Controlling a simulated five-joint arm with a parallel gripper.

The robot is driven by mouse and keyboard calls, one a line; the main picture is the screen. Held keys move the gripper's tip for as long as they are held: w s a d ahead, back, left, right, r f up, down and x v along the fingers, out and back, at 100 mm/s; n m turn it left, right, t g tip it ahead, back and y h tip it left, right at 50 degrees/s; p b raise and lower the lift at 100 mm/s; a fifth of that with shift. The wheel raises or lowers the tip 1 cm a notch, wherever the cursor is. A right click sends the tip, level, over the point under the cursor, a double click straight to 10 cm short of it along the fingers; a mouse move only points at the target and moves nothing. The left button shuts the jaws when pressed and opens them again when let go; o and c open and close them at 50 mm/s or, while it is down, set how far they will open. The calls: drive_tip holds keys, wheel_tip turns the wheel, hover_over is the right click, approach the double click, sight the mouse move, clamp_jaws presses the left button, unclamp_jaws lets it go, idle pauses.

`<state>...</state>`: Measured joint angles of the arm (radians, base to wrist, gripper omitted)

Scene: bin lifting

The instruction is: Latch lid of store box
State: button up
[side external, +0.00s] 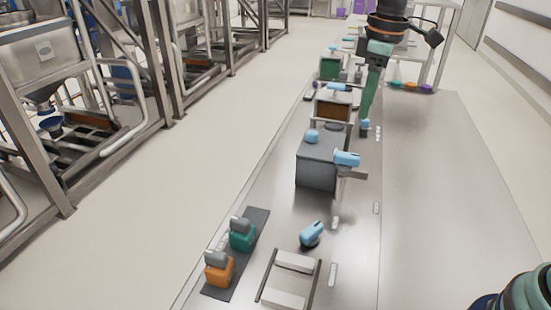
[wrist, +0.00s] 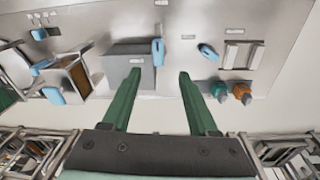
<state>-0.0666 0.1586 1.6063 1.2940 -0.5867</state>
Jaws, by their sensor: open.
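A dark grey box (side external: 316,175) stands on the bench with its flat top closed; I take it for the store box.
A brown-fronted box (side external: 333,110) and a green-fronted one (side external: 329,68) stand farther back. In front are a loose blue piece (side external: 312,233), a rack with white bars (side external: 290,280), and teal (side external: 243,236) and orange (side external: 219,270) items on a dark mat.

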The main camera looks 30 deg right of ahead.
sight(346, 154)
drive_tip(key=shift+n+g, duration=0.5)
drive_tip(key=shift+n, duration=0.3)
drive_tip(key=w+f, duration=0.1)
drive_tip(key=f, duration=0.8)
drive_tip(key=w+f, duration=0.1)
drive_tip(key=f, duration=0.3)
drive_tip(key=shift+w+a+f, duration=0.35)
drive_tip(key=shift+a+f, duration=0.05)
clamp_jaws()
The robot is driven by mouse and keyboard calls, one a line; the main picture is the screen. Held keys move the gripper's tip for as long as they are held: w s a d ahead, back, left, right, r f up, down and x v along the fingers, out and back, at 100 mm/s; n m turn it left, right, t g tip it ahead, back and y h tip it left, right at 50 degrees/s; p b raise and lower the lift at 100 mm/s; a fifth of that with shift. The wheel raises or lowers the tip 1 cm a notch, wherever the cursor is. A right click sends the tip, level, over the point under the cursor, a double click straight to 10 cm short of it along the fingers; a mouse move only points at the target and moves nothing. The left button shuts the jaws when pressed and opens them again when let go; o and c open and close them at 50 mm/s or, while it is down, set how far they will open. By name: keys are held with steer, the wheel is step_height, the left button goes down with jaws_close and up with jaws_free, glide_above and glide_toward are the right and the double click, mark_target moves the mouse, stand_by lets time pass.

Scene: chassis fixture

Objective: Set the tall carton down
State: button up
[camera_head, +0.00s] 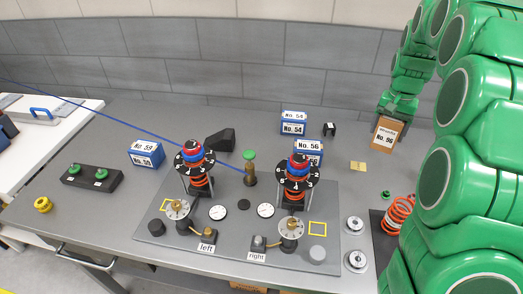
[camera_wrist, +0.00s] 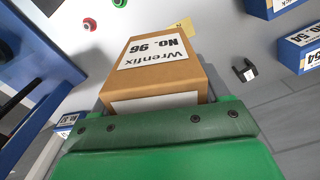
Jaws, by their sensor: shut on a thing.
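The tall carton, a brown box with a white label reading No. 96, (camera_head: 385,145) is at the back right of the grey table in the head view. My gripper (camera_head: 398,108) is shut on its upper part from behind and to the right. In the wrist view the carton (camera_wrist: 165,75) extends beyond my green gripper (camera_wrist: 155,125), its label upside down. The carton looks roughly upright. I cannot tell whether its base touches the table or hangs just above it.
A yellow note (camera_head: 358,166) lies in front. The fixture plate (camera_head: 200,260) fills the middle. An orange spring (camera_head: 399,214) is nearer me.

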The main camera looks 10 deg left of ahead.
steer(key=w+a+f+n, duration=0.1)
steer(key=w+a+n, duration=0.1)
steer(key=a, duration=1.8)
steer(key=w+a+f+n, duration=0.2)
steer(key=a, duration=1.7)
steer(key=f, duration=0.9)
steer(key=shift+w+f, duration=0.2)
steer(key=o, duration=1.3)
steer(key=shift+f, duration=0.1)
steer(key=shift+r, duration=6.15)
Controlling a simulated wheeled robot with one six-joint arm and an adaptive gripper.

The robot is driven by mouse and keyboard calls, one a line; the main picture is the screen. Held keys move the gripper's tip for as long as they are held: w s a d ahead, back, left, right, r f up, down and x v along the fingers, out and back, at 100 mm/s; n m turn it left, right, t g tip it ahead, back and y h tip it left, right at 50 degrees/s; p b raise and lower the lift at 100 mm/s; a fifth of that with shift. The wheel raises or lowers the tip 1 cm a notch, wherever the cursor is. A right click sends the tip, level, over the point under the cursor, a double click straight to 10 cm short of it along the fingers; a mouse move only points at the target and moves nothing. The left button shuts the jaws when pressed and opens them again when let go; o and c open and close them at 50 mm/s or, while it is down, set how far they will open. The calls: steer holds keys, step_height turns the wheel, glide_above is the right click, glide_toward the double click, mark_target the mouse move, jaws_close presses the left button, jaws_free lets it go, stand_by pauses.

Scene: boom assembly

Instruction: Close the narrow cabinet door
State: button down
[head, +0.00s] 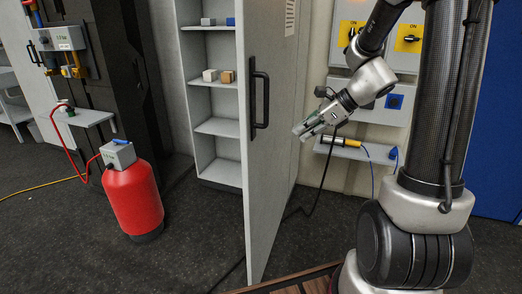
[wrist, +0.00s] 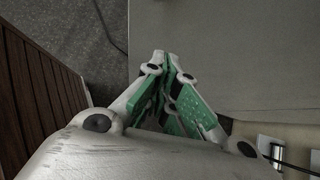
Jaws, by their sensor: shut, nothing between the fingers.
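The narrow cabinet door (head: 276,190) is grey, tall and stands swung open in the head view. Its black bar handle (head: 253,100) is near the free edge, on the face turned toward my arm. The cabinet's white shelves (head: 217,127) show behind and left of the door. My gripper (head: 300,131) is shut and empty, right of the handle and on the handle's side of the door. In the wrist view its green-padded fingertips (wrist: 168,62) come together in front of a plain grey surface (wrist: 235,60), likely the door. I cannot tell whether they touch it.
A red cylinder (head: 134,198) stands on the dark floor at left, clear of the door. A wooden slatted surface (wrist: 32,95) is at left in the wrist view.

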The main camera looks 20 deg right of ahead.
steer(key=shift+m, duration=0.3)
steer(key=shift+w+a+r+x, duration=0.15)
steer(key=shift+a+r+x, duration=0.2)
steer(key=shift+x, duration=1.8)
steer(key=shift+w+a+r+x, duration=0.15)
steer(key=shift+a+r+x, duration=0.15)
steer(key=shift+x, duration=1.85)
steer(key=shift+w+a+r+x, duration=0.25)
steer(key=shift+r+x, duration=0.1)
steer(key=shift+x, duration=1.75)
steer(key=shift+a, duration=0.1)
##########
Given problem: Report only how many lines of the listing hold the word "joint".

Problem solution: 3